Structural Outlook: From Cycle to Collapse

Miamisburg's layoff history points toward structural rather than cyclical employment decline. The three decades of data show persistent workforce reductions across multiple economic cycles, suggesting that the city's major employers face competitive pressures—technological disruption, geographic outsourcing, industry consolidation, and federal spending volatility—that transcend normal business fluctuations. The 2024 notice arriving in a labor-market-tight economy underscores this point: even when Ohio's jobless claims are 42 percent below year-ago levels, Miamisburg employers continue large-scale workforce reductions.

The concentration of layoffs among a small number of employers amplifies risk. Loss of a single major employer—whether through bankruptcy, relocation, or acquisition-driven consolidation—can create significant community-scale employment shock. The defense-dependent orientation of BXW Technologies and CH2MHill Mound exposes the city to federal budget volatility and potential shifts in military procurement. The paper and forest products firms face existential pressures from environmental regulation, tree plantation economics, and secular decline in print and traditional packaging demand.

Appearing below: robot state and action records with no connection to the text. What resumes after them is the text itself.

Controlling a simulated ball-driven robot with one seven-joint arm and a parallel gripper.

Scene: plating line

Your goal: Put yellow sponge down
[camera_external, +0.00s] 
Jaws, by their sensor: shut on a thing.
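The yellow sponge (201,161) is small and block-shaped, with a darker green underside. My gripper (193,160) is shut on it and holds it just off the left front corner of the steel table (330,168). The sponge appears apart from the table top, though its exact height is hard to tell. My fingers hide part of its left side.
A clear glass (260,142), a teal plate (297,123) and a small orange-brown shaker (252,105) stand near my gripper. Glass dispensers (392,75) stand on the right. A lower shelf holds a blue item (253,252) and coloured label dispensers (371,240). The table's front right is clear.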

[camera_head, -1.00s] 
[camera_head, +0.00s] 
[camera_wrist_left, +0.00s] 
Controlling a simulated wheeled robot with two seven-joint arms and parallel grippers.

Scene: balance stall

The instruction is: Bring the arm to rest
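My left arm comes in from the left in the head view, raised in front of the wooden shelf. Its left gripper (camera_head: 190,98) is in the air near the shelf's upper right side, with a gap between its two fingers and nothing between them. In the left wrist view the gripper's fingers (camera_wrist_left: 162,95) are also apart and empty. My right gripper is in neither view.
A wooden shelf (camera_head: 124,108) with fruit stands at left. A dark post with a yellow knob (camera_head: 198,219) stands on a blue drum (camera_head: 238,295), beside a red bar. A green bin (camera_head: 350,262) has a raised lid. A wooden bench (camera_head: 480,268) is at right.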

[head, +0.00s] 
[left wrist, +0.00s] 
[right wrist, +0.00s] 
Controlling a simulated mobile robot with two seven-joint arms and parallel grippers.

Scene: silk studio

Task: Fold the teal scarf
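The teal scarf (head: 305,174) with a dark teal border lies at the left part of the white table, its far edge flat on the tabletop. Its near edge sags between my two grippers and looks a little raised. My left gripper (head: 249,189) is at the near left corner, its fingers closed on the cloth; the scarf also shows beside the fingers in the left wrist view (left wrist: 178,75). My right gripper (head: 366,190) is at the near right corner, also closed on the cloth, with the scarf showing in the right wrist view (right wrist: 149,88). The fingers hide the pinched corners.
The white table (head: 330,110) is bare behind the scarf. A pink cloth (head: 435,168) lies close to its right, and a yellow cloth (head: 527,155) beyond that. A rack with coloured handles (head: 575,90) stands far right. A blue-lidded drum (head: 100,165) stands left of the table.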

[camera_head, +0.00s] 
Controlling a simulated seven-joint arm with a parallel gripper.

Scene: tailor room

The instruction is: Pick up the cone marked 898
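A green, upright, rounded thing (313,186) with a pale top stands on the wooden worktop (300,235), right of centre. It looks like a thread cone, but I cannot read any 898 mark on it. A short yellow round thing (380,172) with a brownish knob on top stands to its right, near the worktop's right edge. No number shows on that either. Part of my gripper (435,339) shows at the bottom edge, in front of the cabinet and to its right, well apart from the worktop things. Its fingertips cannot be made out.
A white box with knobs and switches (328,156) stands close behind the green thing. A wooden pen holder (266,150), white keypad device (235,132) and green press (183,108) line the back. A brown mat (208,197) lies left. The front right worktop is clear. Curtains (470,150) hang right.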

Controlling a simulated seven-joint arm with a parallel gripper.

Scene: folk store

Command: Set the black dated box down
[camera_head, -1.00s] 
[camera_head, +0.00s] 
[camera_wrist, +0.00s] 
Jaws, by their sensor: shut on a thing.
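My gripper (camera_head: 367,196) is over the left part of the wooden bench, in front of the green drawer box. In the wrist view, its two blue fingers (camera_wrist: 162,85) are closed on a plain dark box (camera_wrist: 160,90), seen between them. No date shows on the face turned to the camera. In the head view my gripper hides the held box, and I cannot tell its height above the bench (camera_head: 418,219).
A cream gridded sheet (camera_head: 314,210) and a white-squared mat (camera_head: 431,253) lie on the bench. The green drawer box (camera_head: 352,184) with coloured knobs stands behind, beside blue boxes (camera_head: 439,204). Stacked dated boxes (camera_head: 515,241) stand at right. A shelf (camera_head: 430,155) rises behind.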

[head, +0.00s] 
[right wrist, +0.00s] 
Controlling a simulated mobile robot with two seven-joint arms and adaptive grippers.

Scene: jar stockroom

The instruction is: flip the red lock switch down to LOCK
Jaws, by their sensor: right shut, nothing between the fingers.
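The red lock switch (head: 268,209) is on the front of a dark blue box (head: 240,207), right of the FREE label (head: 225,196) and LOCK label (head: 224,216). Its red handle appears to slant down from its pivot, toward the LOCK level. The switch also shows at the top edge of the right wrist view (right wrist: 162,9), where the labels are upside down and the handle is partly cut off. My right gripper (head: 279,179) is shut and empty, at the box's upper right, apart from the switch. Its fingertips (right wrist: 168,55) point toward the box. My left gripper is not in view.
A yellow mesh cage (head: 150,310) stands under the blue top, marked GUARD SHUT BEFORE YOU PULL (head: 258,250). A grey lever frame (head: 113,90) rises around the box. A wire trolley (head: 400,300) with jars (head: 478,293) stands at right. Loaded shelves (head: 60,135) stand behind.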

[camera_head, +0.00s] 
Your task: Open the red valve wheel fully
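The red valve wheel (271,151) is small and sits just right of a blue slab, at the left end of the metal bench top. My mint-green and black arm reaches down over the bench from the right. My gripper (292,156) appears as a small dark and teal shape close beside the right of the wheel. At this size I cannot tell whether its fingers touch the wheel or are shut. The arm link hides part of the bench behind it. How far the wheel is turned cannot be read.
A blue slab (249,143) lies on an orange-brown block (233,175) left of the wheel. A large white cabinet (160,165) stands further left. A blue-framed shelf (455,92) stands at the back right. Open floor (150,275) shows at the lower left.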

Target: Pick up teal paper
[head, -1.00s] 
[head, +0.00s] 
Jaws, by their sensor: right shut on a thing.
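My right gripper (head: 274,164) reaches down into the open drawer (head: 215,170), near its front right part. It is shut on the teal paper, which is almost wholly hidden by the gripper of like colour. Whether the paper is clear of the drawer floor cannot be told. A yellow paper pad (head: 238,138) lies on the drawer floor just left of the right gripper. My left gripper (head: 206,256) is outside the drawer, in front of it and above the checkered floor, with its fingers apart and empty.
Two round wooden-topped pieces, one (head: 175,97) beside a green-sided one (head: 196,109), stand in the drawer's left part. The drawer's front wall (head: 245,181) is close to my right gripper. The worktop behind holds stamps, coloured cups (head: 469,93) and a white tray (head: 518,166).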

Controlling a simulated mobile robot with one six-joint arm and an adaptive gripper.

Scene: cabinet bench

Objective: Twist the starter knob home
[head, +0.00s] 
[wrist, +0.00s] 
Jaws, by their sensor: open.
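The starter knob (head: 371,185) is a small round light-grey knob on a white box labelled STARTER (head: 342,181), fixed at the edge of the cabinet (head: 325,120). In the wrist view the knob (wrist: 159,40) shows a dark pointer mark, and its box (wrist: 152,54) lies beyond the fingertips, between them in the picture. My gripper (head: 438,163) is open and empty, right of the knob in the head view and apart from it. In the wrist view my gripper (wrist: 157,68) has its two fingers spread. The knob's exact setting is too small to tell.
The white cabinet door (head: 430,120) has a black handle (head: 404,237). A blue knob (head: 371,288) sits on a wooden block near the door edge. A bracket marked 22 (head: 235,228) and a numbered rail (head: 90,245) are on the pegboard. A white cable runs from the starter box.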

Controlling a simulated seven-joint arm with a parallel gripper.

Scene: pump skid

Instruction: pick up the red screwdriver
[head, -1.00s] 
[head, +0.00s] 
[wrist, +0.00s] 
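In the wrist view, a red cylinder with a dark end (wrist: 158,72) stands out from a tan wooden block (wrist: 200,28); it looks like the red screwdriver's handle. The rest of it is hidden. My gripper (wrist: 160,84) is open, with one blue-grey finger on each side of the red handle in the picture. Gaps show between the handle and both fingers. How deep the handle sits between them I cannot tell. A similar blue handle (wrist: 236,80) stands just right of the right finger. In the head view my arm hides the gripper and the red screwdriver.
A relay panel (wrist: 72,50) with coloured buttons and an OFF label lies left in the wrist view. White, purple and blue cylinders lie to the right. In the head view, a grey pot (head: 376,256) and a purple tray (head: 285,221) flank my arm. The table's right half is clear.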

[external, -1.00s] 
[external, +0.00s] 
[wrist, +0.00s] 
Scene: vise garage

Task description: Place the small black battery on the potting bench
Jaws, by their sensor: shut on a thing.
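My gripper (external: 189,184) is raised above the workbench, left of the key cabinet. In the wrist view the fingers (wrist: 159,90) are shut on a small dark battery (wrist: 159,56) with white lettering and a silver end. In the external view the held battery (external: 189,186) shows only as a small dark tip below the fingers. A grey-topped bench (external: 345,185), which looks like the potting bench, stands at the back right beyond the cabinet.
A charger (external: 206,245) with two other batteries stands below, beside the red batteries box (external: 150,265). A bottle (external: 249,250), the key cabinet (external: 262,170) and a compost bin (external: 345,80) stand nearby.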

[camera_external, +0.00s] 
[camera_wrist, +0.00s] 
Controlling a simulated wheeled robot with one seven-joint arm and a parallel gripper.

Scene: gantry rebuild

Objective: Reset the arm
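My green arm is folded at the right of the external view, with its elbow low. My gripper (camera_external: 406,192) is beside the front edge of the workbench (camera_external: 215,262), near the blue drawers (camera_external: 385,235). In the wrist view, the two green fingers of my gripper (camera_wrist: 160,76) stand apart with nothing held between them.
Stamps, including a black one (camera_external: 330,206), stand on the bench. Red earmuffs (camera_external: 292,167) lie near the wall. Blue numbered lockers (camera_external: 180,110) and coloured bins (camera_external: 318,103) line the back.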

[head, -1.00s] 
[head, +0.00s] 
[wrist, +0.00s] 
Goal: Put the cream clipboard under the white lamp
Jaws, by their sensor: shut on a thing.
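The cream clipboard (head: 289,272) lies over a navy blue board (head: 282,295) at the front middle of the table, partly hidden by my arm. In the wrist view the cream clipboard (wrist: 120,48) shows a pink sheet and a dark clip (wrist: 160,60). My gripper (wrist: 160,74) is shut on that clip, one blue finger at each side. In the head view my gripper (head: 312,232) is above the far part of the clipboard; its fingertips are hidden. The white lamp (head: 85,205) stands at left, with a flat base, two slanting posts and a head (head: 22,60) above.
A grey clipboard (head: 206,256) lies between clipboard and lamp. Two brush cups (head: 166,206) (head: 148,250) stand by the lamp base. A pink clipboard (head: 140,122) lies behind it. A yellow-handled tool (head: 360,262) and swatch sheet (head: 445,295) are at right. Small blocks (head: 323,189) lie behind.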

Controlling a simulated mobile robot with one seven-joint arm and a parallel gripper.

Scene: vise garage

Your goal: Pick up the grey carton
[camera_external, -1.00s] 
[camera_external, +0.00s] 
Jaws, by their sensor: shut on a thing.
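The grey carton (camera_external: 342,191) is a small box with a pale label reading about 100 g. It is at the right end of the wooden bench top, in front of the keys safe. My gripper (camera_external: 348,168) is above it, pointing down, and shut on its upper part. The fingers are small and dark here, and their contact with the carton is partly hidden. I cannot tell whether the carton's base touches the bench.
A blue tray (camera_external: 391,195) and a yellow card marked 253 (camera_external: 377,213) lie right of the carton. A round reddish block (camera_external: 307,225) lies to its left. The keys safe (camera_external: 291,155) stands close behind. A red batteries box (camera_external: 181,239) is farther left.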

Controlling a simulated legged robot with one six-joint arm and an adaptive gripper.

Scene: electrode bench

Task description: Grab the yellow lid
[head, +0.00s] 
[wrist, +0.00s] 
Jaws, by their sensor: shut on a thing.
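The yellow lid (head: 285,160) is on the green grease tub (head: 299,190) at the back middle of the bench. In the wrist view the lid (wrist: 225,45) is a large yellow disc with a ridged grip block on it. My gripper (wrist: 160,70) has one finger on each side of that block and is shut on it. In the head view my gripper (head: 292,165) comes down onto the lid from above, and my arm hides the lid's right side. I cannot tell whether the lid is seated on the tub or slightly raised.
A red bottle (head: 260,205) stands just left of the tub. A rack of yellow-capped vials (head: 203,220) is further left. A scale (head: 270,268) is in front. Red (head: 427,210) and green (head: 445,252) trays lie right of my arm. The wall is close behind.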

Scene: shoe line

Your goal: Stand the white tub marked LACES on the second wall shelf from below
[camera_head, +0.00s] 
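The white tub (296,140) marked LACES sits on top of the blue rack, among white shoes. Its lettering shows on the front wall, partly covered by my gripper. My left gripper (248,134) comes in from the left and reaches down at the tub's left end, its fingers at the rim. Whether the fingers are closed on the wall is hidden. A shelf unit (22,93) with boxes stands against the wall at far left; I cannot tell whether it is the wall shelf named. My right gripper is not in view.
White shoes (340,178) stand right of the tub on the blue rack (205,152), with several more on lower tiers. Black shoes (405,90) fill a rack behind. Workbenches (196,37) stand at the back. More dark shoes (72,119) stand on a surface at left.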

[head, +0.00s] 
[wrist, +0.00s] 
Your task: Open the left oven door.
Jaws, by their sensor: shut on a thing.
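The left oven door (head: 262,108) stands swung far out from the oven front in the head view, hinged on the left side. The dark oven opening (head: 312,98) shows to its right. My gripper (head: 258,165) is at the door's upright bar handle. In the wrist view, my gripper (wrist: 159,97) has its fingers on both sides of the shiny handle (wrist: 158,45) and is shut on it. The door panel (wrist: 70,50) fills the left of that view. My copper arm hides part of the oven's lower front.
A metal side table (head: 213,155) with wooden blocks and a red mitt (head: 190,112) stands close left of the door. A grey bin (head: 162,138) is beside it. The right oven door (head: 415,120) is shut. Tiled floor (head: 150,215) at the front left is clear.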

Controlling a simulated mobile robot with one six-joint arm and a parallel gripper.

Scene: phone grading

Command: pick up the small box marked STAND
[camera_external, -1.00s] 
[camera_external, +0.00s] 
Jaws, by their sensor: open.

Economic development policy in Miamisburg would require either attraction of new major employers capable of absorbing workforce scale or significant adjustment downward in baseline employment expectations. The current labor market environment offers some opportunity for displaced workers to access regional employment, but without local job creation at comparable wage and benefits levels, Miamisburg faces slow erosion of its tax base and diminished community fiscal capacity. The pattern evident in the data—persistent, scattered, employer-specific layoffs across three decades—suggests not temporary disruption but fundamental economic transformation.